Write each line out again exactly as written.

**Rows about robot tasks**
***
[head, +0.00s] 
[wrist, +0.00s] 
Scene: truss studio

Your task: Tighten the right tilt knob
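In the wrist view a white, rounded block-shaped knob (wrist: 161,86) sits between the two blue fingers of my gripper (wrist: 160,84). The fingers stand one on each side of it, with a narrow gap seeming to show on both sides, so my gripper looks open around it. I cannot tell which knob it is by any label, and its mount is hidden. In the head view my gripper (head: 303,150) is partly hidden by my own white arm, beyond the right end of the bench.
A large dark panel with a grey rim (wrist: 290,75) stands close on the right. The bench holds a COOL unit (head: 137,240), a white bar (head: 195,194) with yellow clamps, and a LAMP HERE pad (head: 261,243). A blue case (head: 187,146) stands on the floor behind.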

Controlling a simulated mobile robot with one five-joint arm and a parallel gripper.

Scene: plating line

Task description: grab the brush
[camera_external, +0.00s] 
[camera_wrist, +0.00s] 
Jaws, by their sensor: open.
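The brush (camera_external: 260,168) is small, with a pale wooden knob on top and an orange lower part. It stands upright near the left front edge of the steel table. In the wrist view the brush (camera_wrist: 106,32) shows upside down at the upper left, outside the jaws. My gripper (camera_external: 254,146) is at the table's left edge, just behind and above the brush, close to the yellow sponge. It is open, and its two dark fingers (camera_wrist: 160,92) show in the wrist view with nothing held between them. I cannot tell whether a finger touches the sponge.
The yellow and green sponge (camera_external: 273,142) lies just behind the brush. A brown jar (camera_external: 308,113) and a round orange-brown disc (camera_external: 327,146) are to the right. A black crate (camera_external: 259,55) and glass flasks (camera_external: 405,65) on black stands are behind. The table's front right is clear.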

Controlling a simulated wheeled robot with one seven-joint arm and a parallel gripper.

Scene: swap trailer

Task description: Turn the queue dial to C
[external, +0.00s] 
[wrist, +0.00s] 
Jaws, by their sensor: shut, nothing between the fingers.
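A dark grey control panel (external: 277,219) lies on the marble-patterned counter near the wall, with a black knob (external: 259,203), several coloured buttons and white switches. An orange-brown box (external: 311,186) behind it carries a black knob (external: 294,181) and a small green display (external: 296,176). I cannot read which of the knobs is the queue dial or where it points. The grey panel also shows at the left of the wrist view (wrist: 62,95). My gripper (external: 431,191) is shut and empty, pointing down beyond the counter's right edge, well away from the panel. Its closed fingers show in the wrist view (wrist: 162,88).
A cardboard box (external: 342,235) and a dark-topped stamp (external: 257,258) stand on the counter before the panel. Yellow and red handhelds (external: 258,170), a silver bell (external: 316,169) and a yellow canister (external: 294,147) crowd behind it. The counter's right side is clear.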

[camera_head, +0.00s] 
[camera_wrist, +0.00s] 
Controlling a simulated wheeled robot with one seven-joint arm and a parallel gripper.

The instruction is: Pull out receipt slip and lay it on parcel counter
***
**WRITTEN SOLUTION**
[head, +0.00s] 
[wrist, +0.00s] 
Scene: truss studio

Your task: Tighten the right tilt knob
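In the wrist view a white, rounded block-shaped knob (wrist: 161,86) sits between the two blue fingers of my gripper (wrist: 160,84). The fingers stand one on each side of it, with a narrow gap seeming to show on both sides, so my gripper looks open around it. I cannot tell which knob it is by any label, and its mount is hidden. In the head view my gripper (head: 303,150) is partly hidden by my own white arm, beyond the right end of the bench.
A large dark panel with a grey rim (wrist: 290,75) stands close on the right. The bench holds a COOL unit (head: 137,240), a white bar (head: 195,194) with yellow clamps, and a LAMP HERE pad (head: 261,243). A blue case (head: 187,146) stands on the floor behind.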

Controlling a simulated mobile robot with one five-joint arm and a parallel gripper.

Scene: plating line

Task description: grab the brush
[camera_external, +0.00s] 
[camera_wrist, +0.00s] 
Jaws, by their sensor: open.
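The brush (camera_external: 260,168) is small, with a pale wooden knob on top and an orange lower part. It stands upright near the left front edge of the steel table. In the wrist view the brush (camera_wrist: 106,32) shows upside down at the upper left, outside the jaws. My gripper (camera_external: 254,146) is at the table's left edge, just behind and above the brush, close to the yellow sponge. It is open, and its two dark fingers (camera_wrist: 160,92) show in the wrist view with nothing held between them. I cannot tell whether a finger touches the sponge.
The yellow and green sponge (camera_external: 273,142) lies just behind the brush. A brown jar (camera_external: 308,113) and a round orange-brown disc (camera_external: 327,146) are to the right. A black crate (camera_external: 259,55) and glass flasks (camera_external: 405,65) on black stands are behind. The table's front right is clear.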

Controlling a simulated wheeled robot with one seven-joint arm and a parallel gripper.

Scene: swap trailer

Task description: Turn the queue dial to C
[external, +0.00s] 
[wrist, +0.00s] 
Jaws, by their sensor: shut, nothing between the fingers.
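A dark grey control panel (external: 277,219) lies on the marble-patterned counter near the wall, with a black knob (external: 259,203), several coloured buttons and white switches. An orange-brown box (external: 311,186) behind it carries a black knob (external: 294,181) and a small green display (external: 296,176). I cannot read which of the knobs is the queue dial or where it points. The grey panel also shows at the left of the wrist view (wrist: 62,95). My gripper (external: 431,191) is shut and empty, pointing down beyond the counter's right edge, well away from the panel. Its closed fingers show in the wrist view (wrist: 162,88).
A cardboard box (external: 342,235) and a dark-topped stamp (external: 257,258) stand on the counter before the panel. Yellow and red handhelds (external: 258,170), a silver bell (external: 316,169) and a yellow canister (external: 294,147) crowd behind it. The counter's right side is clear.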

[camera_head, +0.00s] 
[camera_wrist, +0.00s] 
Controlling a simulated wheeled robot with one seven-joint arm and a parallel gripper.

The instruction is: Pull out receipt slip and lay it on parcel counter

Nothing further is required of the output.